Technically, Florida didn't score today on defense or special teams, but really it did, repeatedly: Out of six touchdown drives, four began inside the Gamecocks' 30-yard line due to a giveaway, takeaway or return, and three of those began inside the USC ten. All six drives combined covered a grand total of 146 yards on 31 plays, and a dozen of those plays went for a gain of one yard or less. Jeff Driskel's four touchdown passes covered a grand total of 23 yards. Including a short field goal drive that began at midfield, none of the Gators' seven scoring drives in all crossed the 50-yard line. From the offense's perspective, it may have been the easiest 44 points anyone has ever scored.
2. Looking at the box score, I was struck by how much the numbers reminded of Florida's disastrous offensive effort in last November's 21-7 loss to Florida State, the kind of historic, rock-bottom collapse that convinces the offensive coordinator he should probably start sending out his resumé to Kansas or wherever. At the time, pretty much everyone agreed that the night was an unmitigated debacle, the final, thudding crash at the bottom of a free fall spanning nearly two months, a depressing symbol for the rapid decline of the program from its Urban/Tebow-era heyday, etc. You get the idea.

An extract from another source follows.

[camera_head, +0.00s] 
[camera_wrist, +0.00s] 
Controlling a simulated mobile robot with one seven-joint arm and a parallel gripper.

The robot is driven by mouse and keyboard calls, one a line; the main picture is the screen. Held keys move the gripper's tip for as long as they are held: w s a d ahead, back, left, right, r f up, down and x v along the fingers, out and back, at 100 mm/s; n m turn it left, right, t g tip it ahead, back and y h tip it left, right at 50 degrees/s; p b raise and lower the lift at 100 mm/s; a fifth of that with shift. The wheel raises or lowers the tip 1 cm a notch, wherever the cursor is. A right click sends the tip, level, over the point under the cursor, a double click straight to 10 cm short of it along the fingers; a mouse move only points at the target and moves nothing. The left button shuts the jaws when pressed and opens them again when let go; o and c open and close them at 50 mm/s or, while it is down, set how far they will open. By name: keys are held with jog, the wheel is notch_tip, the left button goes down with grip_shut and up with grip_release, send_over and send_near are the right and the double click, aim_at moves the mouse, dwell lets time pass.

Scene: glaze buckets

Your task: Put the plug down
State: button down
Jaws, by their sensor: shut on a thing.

Statistically, it was Florida's worst game in terms of total yards (184) and yards per play (3.0) in at least 20 years, and the scoreboard reflected it. The final tally today: 183 yards on 2.8 per play, but the scoreboard didn't reflect it at all.

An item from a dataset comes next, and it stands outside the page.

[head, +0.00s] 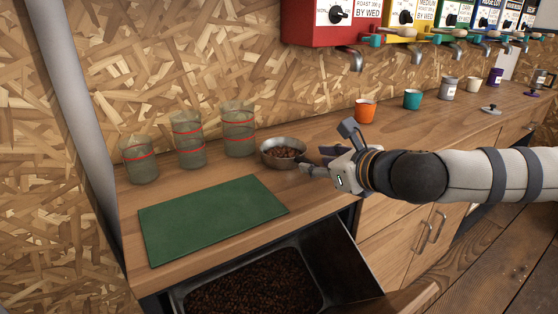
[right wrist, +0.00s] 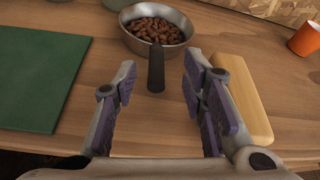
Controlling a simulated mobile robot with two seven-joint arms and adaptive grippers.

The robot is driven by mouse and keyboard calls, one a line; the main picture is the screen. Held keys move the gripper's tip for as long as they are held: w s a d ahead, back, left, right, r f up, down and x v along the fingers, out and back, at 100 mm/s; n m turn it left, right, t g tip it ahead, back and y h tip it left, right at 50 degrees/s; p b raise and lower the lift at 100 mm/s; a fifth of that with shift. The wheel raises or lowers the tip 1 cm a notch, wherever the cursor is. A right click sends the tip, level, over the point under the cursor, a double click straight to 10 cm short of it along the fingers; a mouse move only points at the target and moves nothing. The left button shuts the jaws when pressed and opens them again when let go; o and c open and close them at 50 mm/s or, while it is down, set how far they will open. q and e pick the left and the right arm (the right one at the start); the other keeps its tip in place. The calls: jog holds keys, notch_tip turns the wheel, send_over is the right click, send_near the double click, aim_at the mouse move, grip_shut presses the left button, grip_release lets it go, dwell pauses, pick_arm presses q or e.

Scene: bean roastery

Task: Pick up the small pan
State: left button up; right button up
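The small pan (head: 272,160) is a metal pan holding brown beans, standing on the wooden counter right of the green mat. In the right wrist view the small pan (right wrist: 187,25) is at the top, with its dark handle (right wrist: 156,70) pointing toward my right gripper (right wrist: 158,85). The fingers are spread, one on each side of the line of the handle's end, and appear not to touch it. My left gripper is not in view.
A light wooden block (right wrist: 240,100) lies just right of my right gripper's fingers. A green mat (head: 210,218) lies left of the pan. Glass beakers (head: 190,142) stand behind. An open drawer of beans (head: 335,262) is below the front edge. An orange cup (head: 365,110) stands farther right.

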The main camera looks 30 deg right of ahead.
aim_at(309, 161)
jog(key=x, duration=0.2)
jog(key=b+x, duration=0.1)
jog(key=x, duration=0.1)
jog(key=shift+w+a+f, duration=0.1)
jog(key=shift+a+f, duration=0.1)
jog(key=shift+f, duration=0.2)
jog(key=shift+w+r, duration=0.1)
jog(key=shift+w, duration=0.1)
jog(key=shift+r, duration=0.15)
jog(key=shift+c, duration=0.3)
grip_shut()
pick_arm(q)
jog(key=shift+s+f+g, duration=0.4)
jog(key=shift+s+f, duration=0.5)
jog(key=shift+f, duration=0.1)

Obviously, some of that is a result of having such little ground to cover for so much of the afternoon. But the Gators also had ten offensive possessions that weren't preceded by a giveaway, takeaway or big return, and the vast majority of them ended badly. In the first half, their first four, full possessions resulted in negative yardage and four consecutive three-and-outs. In fact, aside from a late, clock-killing drive in the final five minutes, all seven of the Gators' non-scoring drives were three-and-outs. (The three shortest touchdowns drives all covered three plays or less.) Mike Gillislee, who has shouldered a greater share of his team's tootle offense than any other tailback in the conference, had just 34 yards on 20 touches. Only two plays all day covered more than 16 yards, and the better of the two, a one-handed bomb to a wide open Omarius Hines for a touchdown, was called back for being too interesting a penalty along the line of scrimmage.
At least somebody was making things happen downfield, even if it didn't count.
3. There will always be legions of fans – not just partisans, either – willing to shrug that off and remind you that "defense wins championships" and "the only number that matters is on the scoreboard" and so forth, with weird games like this one serving as ammunition. But assuming Florida has straight-faced designs on the SEC and BCS championships, a blueprint that calls for a succession of turnovers and a handful of other breaks on behalf of the defense and special teams while the offense chills out does not exactly qualify as a master plan. (As LSU can well attest.) Every indication so far is that Driskel is a significant upgrade over John Brantley in the within-the-offense/game-manager role, and Gillislee may be the every-down, All-SEC workhorse they've been waiting for here for at least a decade. But against the cream of the schedule to date, Texas A&M, LSU and now South Carolina, they offense as a whole does not seem to have come all that far from the one that failed to score more than one touchdown last year in any of its six losses.
At some point, the attack that hung 555 yards and 37 points on Tennessee back in September has to show up against a heavier hitter – there are two left in the regular season, Georgia next week and Florida State in November, and possibly a third in the SEC Championship Game – or the defense is going to buckle under the pressure of carrying the entire operation.
4. Today, of course, the upshot is that the defense was that good, and for now, at least, it is making life incredibly easy for the offense. That's an essential leap forward: On paper, the biggest difference between the 2011 Gators that limped to a losing conference record and the 2012 Gators swaggering among the national elite is the turnover margin. Last year, the defense forced 14 takeaways all season, worst in the SEC, and finished in the red in every loss. With four takeaways today, the current defense has 15 in seven games, and the team has finished in the black in every game; the offense has only turned the ball over four times, another way it's hewing to the 2011 LSU playbook. As long as that pipeline stays open, it looks like a more sustainable business model.
5. There are few things more enjoyable in life right now than Will Muschamp raging out on a weekly basis, and the more random, the better.
That very special moment was captured at halftime, at which point Florida had more points (21) that total yards on offense (14, including negative penalty yards), and led comfortably by two touchdowns after a 51-yard field goal by South Carolina's Adam Yates on the last play of the half.